What is it?
Now that loadshedding is a permanent part of South Africans’ lives – at least for the next few years – no one can pretend that power supply will soon return to normal. That means we have to adapt our lifestyles for the long term, rather than relying on temporary fixes.
For this reason, an increasing number of people are investing in solar panels, petrol-driven generators and battery-powered inverters that keep the lights and essential appliances going when Eskom switches it all off.
The problem is that these are often expensive solutions, requiring investments of tens of thousands of rand. In the case of generators, they are both noisy and dirty, reducing the quality of air in one’s immediate environment.
However, depending on needs, such expensive or problematic solutions are not necessary. In the coming months, we will regularly look at options for overcoming loadshedding, with an emphasis on efficiency, cost-effectiveness, and specific needs.
This week, we look at one of the cheapest possible solutions to keep the lights on. Typical load-shedding last between two and four hours, which means that one can prepare the likes of smartphones and laptops in advance, ensuring they are fully charged in order to keep going through load-shedding. But, at night, the next most common need is light.
While we can go without TV for a few hours – as difficult as that may seem to some – we generally need to illuminate our environment.
The most common solution that has emerged for this requirement is the LED light-bulb, which screws or snaps into regular bedside lamp-style sockets, charge while there is power, and automatically turn to their stored power when Eskom strikes. However, these are not very versatile, as they are confined to the fixed lamp sockets where they are installed. They have a typical battery life of 2 to 3 hours, meaning they usually don’t last through the longer periods of load-shedding, unless one has invested in more expensive versions.
The best solution we have found for both battery life and versatility is the LED Desk Lamp, which charges via a USB port, and keeps going for anywhere from 4 to 8 hours. Depending on the specific model, it usually has three brightness levels.
This means one can set it on a minimum level simply to give enough light to move around, an intermediate level that is suitable for working on a laptop to light up the keyboard, and a maximum level that can be used for reading. Again, depending on the model, it may not be adequate for reading small print.

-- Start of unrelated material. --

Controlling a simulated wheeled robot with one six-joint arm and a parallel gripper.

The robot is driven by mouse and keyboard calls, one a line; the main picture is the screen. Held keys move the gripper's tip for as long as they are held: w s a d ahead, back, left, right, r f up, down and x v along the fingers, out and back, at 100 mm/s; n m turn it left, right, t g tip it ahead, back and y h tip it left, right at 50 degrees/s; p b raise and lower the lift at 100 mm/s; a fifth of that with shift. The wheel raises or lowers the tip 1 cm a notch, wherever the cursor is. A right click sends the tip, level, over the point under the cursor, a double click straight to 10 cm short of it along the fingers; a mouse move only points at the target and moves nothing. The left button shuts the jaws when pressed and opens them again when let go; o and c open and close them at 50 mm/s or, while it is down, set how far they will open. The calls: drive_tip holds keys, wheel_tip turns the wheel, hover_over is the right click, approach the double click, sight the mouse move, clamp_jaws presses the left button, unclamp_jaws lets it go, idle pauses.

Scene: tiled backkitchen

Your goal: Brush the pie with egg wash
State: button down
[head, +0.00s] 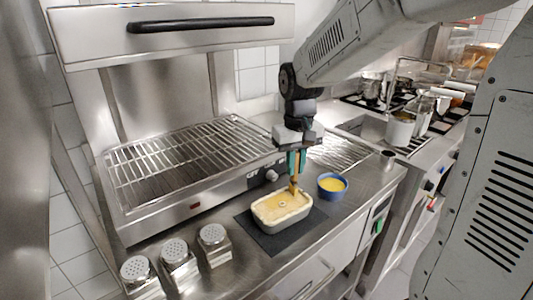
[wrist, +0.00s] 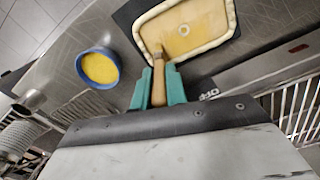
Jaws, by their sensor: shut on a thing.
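The pie (head: 282,207) sits in a cream rectangular dish on a dark mat (head: 258,235) on the steel counter. Its pale top has a small ring in the middle and shows glossy patches in the wrist view (wrist: 190,30). My gripper (head: 296,165) is above the pie's back right part, its teal fingers shut on the wooden handle of a brush (wrist: 158,88). The brush points down, its tip at the pie's surface; whether it touches I cannot tell. A blue bowl of yellow egg wash (head: 332,186) stands right of the pie, also in the wrist view (wrist: 100,68).
A steel grill with a wire rack (head: 185,165) stands behind and left of the pie. Several shakers with perforated lids (head: 175,252) stand at the front left. A small metal cup (head: 387,159) is at the back right. The counter's front edge is close to the mat.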

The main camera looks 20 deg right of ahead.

The mode is set via a touch-sensitive dimmer on the base of the lamp. While it uses a USB cable to charge, once in use, it is wireless and completely portable. Due to its low cost, one can deploy one in every room in a house without a heavy investment. For light-intensive requirements, like reading small-print, one can then cluster a few from rooms that are not being used.
The neck of the lamp is flexible, so the light can be directed precisely where it is needed.
What does it cost?
The LED Desk Lamp is available from Takealot.com for between R150 and R300, depending on model and available deals. More elaborate models, such as one with a rotating head, can cost from R300 up. Keep an eye out for special deals, which keep coming up.
Why does it matter?
Then time has come to invest in long-term lighting solutions, but times are also tight, so cost-effective solutions are critical.
What are the biggest negatives?
· The LED lamp is not very sturdy and can easily be damaged.
· The warranty is for six months, while the units are likely to last between six and 12 months.
What are the biggest positives?
· Half-a-dozen units will cost a fraction of the price of a generator.
· It is unintrusive, portable and versatile.
· It has a flexible neck that can be adjusted in any direction.